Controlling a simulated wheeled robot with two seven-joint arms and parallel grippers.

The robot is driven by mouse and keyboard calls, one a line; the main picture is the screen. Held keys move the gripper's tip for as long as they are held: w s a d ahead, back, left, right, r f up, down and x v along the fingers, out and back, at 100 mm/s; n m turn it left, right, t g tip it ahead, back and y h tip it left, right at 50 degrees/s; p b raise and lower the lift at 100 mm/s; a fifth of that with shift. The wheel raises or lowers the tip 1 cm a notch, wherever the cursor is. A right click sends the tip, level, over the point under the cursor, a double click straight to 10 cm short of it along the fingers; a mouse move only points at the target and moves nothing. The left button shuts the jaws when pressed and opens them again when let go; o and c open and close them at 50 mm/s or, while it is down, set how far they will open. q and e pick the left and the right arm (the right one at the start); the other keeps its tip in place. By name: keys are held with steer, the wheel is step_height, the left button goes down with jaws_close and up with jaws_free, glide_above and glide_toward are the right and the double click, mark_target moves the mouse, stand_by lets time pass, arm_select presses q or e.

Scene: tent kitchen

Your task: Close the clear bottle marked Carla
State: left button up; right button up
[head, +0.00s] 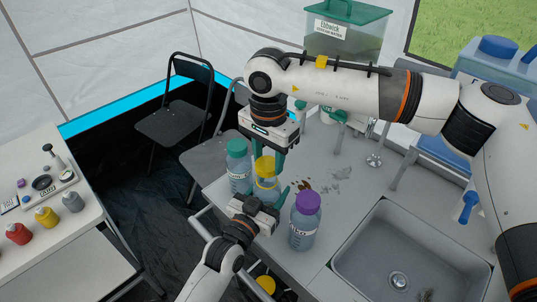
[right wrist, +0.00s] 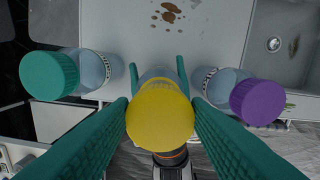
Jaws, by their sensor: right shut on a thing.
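A clear bottle (head: 266,194) under a yellow cap stands at the counter's front edge, between two other bottles; its name is not readable. My right gripper (head: 267,160) points down and is shut on the yellow cap (right wrist: 160,115), one finger on each side. The cap is over the bottle's mouth; whether it is seated is hidden. My left gripper (head: 257,203) comes from the front, low on the bottle. Its fingers lie along both sides of the bottle in the right wrist view and look closed on it.
A teal-capped bottle (head: 238,168) stands close on the left and a purple-capped bottle (head: 305,222) on the right. Brown stains (head: 304,186) lie behind. A sink (head: 410,260) is at the right. A green-lidded container (head: 346,30) stands at the back. A side table (head: 35,165) is at the left.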

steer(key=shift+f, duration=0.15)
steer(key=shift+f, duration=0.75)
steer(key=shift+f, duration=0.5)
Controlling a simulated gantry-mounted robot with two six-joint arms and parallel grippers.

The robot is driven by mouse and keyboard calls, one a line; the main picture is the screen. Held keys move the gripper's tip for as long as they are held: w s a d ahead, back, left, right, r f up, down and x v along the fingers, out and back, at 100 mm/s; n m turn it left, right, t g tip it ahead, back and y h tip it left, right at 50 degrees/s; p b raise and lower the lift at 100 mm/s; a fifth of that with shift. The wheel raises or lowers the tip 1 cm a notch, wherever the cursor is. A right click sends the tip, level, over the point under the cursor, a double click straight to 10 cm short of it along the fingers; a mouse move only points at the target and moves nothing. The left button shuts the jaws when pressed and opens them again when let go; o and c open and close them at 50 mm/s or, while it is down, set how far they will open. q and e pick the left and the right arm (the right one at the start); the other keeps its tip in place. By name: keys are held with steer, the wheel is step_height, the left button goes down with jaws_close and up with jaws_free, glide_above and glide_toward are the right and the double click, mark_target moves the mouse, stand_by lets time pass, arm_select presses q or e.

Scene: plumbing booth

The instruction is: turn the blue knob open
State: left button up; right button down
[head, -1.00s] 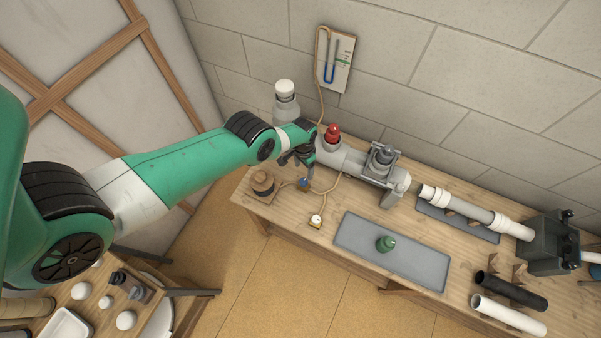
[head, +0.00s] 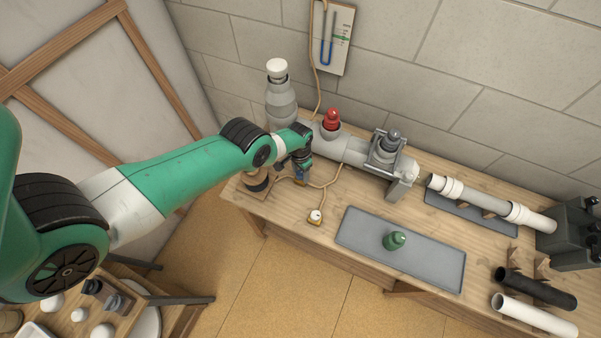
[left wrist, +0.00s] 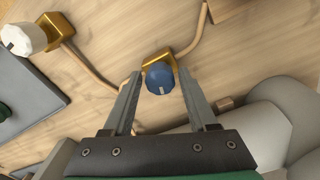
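The blue knob (left wrist: 159,77) sits on a brass valve body (left wrist: 167,60) on the bench, with a light line on its top. In the left wrist view it lies between the two fingertips of my left gripper (left wrist: 160,74), with a small gap visible on each side. The gripper is open. In the head view my left gripper (head: 300,173) points down over the knob at the bench's left end and largely hides it. My right gripper is in neither view.
A white knob (head: 315,216) on a second brass valve stands nearby; it also shows in the left wrist view (left wrist: 22,38). Grey pipework with a red cap (head: 332,118) runs behind. A grey mat (head: 430,262) holds a green fitting (head: 394,240).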

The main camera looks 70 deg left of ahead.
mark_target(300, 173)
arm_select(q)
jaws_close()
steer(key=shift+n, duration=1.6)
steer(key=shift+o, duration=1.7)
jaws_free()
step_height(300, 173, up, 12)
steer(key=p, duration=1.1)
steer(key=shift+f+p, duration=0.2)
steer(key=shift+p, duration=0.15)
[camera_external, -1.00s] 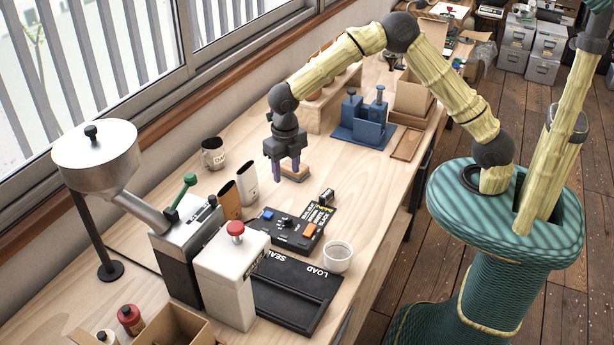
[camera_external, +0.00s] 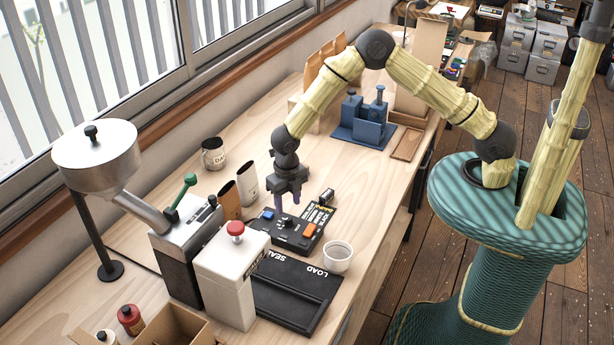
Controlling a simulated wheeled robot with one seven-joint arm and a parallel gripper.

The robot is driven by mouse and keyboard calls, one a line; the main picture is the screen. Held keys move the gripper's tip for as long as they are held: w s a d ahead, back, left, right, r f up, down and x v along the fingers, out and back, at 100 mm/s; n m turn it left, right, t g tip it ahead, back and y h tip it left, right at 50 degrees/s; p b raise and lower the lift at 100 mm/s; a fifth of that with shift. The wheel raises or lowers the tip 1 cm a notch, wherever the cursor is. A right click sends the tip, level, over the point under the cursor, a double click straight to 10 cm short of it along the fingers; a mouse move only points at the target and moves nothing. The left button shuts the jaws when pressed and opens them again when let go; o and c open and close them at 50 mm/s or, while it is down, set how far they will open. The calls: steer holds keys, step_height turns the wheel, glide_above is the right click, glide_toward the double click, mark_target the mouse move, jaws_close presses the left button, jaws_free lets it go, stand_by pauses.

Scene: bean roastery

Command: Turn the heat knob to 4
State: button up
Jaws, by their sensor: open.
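A black control box (camera_external: 283,236) lies on the wooden bench, with a blue button (camera_external: 268,214) at its left and an orange switch (camera_external: 309,230) at its right. A small dark knob (camera_external: 287,222) sits between them on the top face. Its pointer and any scale numbers are too small to read. My gripper (camera_external: 287,204) is open, pointing down just above the far side of the box near the knob. I cannot tell whether a fingertip touches anything. Nothing shows between the fingers.
A black sealer tray (camera_external: 290,292) and a white cup (camera_external: 338,256) stand in front of the box. A white dispenser with a red knob (camera_external: 235,229) and a grinder (camera_external: 180,250) stand left. A blue stand (camera_external: 362,135) is behind.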

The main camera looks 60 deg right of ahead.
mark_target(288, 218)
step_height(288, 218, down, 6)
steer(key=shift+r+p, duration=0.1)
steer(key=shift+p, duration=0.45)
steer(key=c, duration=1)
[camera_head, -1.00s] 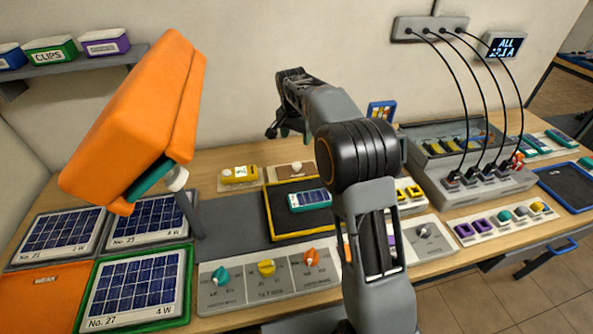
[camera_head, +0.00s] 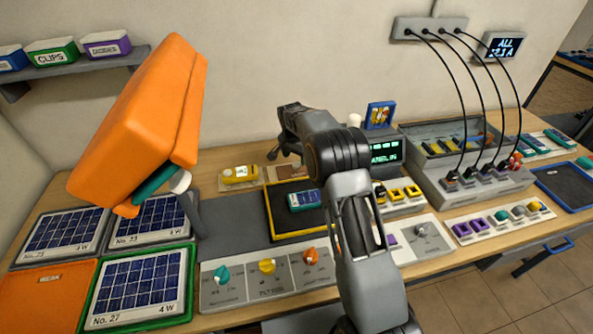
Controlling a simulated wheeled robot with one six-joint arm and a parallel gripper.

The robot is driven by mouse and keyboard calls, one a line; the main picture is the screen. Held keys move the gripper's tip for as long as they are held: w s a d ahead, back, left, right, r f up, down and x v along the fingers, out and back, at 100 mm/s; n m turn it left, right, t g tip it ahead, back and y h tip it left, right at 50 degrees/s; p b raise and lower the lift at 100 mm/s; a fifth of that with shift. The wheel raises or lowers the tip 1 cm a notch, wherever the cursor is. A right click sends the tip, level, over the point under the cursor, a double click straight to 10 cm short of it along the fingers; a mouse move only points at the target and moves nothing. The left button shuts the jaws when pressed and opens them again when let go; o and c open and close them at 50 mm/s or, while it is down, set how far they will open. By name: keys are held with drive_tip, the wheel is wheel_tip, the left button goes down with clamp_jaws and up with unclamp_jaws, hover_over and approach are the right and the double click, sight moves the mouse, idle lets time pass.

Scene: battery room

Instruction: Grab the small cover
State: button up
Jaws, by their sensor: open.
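No label marks the small cover, and I cannot tell for sure which thing it is. A low brown piece (camera_head: 281,173) at the back of the bench, beside a yellow meter (camera_head: 239,174), may be it; my gripper partly hides it. My gripper (camera_head: 284,156) is at the end of my arm, above and in front of the wall side of this piece in the picture. Its jaws are apart, with nothing seen between them. I cannot tell whether it touches the brown piece.
A yellow-edged black tray (camera_head: 282,224) holds a small solar panel (camera_head: 303,199). A knob panel (camera_head: 240,291) lies in front. A grey charger (camera_head: 480,178) with black cables stands right.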

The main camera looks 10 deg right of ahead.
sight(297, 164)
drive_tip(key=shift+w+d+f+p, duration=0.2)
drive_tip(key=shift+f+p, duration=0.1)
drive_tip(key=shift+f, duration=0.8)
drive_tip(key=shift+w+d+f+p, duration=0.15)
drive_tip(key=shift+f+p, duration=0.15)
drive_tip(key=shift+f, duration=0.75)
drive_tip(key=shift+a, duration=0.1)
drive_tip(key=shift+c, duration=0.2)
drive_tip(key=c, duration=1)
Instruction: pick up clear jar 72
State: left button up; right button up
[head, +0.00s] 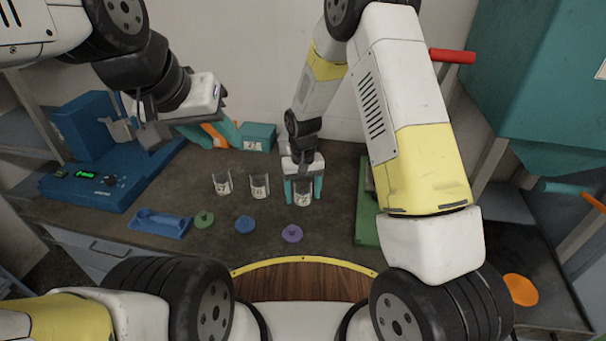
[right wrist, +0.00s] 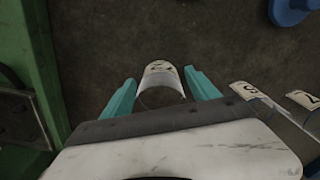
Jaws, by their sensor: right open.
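Clear jar 72 (head: 303,199) stands upright on the dark bench, at the right end of a row of three labelled clear jars. In the right wrist view, jar 72 (right wrist: 161,82) sits between the teal fingers of my right gripper (right wrist: 160,84), with a gap visible on each side. My right gripper (head: 303,189) is open and around the jar, pointing down; its palm hides part of the jar. My left gripper (head: 190,119) is at the upper left, away from the jars, near the blue machine. Its fingers are not clear enough to tell their state.
Two other jars (head: 222,184) (head: 260,187) stand left of jar 72. Green (head: 204,219), blue (head: 244,224) and purple (head: 291,233) lids lie in front. A blue machine (head: 110,160), blue tray (head: 160,223) and teal box (head: 259,137) are around. A green object (head: 367,215) is close on the right.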

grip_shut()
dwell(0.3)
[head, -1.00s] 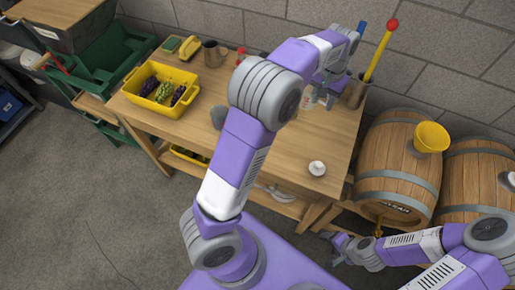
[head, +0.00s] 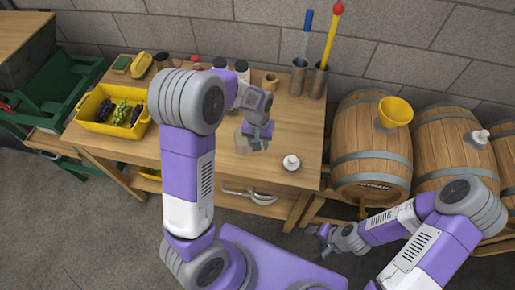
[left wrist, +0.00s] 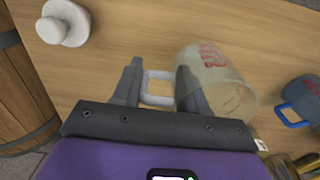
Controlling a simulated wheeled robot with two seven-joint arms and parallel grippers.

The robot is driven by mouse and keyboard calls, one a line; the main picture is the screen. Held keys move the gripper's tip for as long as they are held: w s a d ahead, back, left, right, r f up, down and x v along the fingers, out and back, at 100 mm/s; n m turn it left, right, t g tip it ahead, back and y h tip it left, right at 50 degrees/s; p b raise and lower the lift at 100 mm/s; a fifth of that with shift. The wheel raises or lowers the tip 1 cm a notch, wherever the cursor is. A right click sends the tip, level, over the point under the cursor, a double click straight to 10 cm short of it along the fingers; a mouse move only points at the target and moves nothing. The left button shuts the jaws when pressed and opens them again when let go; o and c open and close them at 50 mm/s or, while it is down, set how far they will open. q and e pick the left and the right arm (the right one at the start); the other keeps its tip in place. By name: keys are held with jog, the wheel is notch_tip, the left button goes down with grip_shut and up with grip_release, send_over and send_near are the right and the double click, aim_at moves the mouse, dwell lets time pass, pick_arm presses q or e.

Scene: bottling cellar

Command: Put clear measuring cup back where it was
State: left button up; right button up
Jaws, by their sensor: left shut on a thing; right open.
☆ ☆ ☆ ☆ ☆ ☆ ☆
- **What needs to be done**: Where a line in the material above holds "Controlling", copy that line.

- **The solution**:
Controlling a simulated wheeled robot with two seven-joint arms and parallel grippers.
Controlling a simulated gantry-mounted robot with two six-joint arms and parallel grippers.
Controlling a simulated wheeled robot with one seven-joint arm and a parallel gripper.
Controlling a simulated wheeled robot with one six-joint arm and a parallel gripper.
Controlling a simulated wheeled robot with two seven-joint arms and parallel grippers.

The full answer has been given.